Quando soube que o prémio Nobel vinha a Lisboa para receber um doutoramento honoris causa, fiquei satisfeito e naturalmente interessado. Foi recebido, aliás, com a maior cordialidade e simpatia. No entanto, embora não renegasse as suas ideias, segundo li nos jornais portugueses, foi elogioso para a troika, talvez por estar em Lisboa e para ser agradável aos nossos atuais lideres, que o homenagearam com um almoço. Reconheceu a necessidade das "medidas de austeridade" e esqueceu-se da recessão crescente e de o desemprego ter subido a 14,8%...

Espero não estar enganado. Mas, para mim, Paul Krugman foi uma deceção... Quando o oportunismo dos académicos os leva a contradições, a sua honorabilidade desce... É dos livros!

4. A tragédia da Síria.

A carnificina que tem continuado na Síria é inaceitável e impensável no século XXI. É preciso acabar com esse ditador sanguinário que nos tempos que correm só tem paralelo com Kadhafi.

O secretário-geral da ONU, o coreano Ban Ki-moon, veio às televisões mundiais condenar o ditador e os seus fiéis. Mas não basta falar. É preciso agir.

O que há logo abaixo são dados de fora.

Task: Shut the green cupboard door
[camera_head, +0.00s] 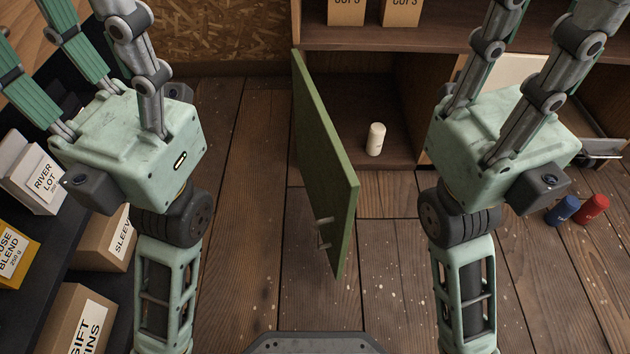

E agora que a China e a Rússia parecem ter-se arrependido do veto vergonhoso com que paralisaram o Conselho de Segurança, é a boa altura para que a ONU tome rapidamente uma iniciativa condenatória do Governo sírio e obrigue todos os Estados membros a pronunciar-se contra uma situação tão injusta e trágica que nos envergonha a todos.

5. Stefan Zweig 70 anos depois.

A imprensa internacional - e a brasileira - destacaram os setenta anos que já passaram depois que o grande escritor, humanista e pacifista Stefan Zweig e a sua segunda Mulher puseram fim às suas vidas, em Petrópolis, perto do Rio de Janeiro.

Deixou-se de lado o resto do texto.